BUSINESS BOOKS IN BRIEF

THE WARREN BUFFETT WAY, by Robert G. Hagstrom Jr. (John Wiley & Sons, 313 pp., $14.95 paper). In American popular mythology, Warren Buffett has taken on the mantle of Everyman as investment savant. Buffett is humble, guzzles cherry Coke, lives in Omaha, Neb., works out of a modest office, drives his own car, prepares his own taxes - and makes a fortune in stocks. He is worth more than $8 billion. If Buffett can do that, books such as Hagstrom's suggest, we can do it as well, if we'll just learn his techniques.

Dream on! Buffett is hardly Everyman. He's partly a math genius, partly a street-smart investor who picked up strategies from his father, a stockbroker who later became a United States congressman. As ordinary as he may seem, Buffett, by background, schooling, and experience, is unique.

Still, there is much to learn in this interesting account. This just-issued paperback version of Hagstrom's 1994 hardcover book (Wiley) has up-to-date material on the Walt Disney Company-Capital Cities/ABC merger, as well as Buffett's investment in Salomon Inc., the investment house, and other companies. Buffett's basic strategy: Buy into companies having intrinsic value and almost never sell the stock.

- Guy Halverson

TIME MANAGEMENT FOR DUMMIES, by Jeffrey J. Mayer (IDG Books, 274 pp., $16.99). Whether you qualify as ''organizationally challenged'' or you're simply looking to shave a few minutes off the time it takes to respond to voice-mail messages, this easy-to-read book could be for you.

Mayer, who has written other books on clutterbusting and makes a living cleaning up other people's desks (at $1,000 a shot), covers a variety of topics in his newest release, from setting up a filing system you can live with to how to become a better public speaker and ''make the telephone your friend.''

On a remedial level, he discusses making a master ''things to do'' list and how to put the list, your calendar, and Rolodex on your computer. Mayer also shows how to optimize your phone, voice mail, and e-mail time. For example, don't check your e-mail every time your computer blips. Turn that function off, and set aside certain times during the day to check messages. And cut the socializing on the phone. By adding five minutes of chitchat to each call, he says, you can lose an hour or two a day.

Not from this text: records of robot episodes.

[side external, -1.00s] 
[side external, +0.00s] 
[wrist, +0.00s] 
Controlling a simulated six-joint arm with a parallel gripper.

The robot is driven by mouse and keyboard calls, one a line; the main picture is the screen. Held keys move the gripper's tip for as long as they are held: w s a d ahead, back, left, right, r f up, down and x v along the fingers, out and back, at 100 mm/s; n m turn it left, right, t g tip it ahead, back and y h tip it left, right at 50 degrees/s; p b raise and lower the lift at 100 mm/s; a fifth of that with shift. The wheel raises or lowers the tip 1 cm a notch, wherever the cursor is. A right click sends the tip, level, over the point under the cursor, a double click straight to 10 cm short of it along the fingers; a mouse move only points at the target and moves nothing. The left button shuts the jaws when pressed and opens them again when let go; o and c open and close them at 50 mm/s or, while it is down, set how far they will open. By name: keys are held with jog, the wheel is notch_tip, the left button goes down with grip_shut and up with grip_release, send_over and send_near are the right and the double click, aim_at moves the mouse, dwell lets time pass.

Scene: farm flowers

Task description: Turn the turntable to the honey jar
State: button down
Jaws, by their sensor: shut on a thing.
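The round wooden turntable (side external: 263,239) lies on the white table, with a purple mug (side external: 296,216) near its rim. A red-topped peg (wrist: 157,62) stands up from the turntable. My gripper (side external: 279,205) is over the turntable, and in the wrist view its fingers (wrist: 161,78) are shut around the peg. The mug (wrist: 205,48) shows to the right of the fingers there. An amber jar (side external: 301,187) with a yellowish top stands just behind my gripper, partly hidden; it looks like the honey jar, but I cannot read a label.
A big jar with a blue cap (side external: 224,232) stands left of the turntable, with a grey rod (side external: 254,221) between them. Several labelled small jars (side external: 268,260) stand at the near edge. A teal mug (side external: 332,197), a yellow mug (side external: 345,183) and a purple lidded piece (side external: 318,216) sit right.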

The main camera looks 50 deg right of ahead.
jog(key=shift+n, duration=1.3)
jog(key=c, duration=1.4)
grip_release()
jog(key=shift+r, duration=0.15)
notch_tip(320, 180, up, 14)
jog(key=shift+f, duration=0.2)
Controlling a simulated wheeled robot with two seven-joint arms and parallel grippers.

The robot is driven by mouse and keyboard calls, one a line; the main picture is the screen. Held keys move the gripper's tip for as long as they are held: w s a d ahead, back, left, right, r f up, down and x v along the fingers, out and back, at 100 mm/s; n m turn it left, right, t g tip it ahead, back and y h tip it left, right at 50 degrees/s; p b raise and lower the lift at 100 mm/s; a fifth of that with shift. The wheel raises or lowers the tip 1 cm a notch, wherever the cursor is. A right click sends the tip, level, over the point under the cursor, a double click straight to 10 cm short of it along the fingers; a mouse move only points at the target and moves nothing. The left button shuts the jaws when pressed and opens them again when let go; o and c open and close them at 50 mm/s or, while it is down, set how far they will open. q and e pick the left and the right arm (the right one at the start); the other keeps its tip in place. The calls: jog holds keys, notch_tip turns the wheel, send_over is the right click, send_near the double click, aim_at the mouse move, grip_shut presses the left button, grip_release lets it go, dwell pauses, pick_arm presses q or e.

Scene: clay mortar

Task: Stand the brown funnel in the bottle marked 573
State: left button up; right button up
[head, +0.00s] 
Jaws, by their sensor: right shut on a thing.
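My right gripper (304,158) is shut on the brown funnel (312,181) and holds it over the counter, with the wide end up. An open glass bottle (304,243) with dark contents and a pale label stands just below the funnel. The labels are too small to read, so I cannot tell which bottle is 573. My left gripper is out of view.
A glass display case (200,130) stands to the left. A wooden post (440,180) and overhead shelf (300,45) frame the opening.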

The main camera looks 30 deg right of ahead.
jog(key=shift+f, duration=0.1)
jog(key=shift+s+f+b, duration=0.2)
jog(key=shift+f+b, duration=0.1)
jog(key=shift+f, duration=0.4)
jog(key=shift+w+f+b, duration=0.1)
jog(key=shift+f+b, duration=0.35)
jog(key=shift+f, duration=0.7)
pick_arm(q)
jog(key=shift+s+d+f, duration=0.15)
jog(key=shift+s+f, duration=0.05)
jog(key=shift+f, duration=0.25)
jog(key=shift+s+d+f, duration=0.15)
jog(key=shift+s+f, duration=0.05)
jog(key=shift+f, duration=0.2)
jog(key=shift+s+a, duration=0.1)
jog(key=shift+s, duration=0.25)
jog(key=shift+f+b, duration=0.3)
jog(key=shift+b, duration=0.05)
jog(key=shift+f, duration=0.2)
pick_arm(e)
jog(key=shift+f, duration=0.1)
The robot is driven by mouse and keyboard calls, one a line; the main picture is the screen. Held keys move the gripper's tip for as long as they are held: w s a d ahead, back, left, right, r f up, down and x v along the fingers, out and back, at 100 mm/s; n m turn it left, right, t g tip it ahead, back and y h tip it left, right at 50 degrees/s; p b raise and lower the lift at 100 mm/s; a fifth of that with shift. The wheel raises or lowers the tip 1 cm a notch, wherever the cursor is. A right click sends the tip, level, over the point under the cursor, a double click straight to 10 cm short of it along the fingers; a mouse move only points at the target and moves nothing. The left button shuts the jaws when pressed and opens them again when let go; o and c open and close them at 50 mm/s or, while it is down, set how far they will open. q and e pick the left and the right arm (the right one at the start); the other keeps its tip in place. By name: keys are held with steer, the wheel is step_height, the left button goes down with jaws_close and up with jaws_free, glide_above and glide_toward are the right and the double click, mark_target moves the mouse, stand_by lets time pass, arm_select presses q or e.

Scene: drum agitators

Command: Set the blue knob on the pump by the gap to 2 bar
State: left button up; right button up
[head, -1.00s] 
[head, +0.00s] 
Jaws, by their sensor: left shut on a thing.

The last section, ''The Part of Tens,'' covers, among other things, 10 computer programs that will save you time and 10 ways to increase your computer's performance.

- Shelley Donald Coolidge

BOOM: VISIONS AND INSIGHTS FOR CREATING WEALTH IN THE 21ST CENTURY, by Frank Vogl and James Sinclair (Irwin Professional Publishing, 244 pp., $24.95). In the new century that is only five years away, say the authors of this book, ''more people than ever before will come to enjoy decent and rising living standards in the era of prosperity that is about to dawn. It is an era which will contain the wealth, and perhaps the wisdom, to secure a more peaceful world....''

That's the theme of this nonacademic review of major world economic trends and prospects. The first half of the book most likely was written by Vogl, a former economic correspondent for the Times of London and then the World Bank's director of information. It is plain vanilla journalism: clear, knowledgeable, full of quotes, and utilizing dozens of studies by the World Bank and many other international institutions. The authors see rampant corruption in the Third World as the greatest threat to their boom scenario. Vogl, now running a public-relations firm, has helped launch an anticorruption organization, Transparency International.

The last half of the book is probably mostly written by Sinclair, chairman of a Canadian minerals-exploration company, Sutton Resources Ltd. The sentences get longer. He talks about how companies can best grasp the opportunities arising from the globalization of the world's economy. Sinclair gives as an example his own company's major operations in Tanzania.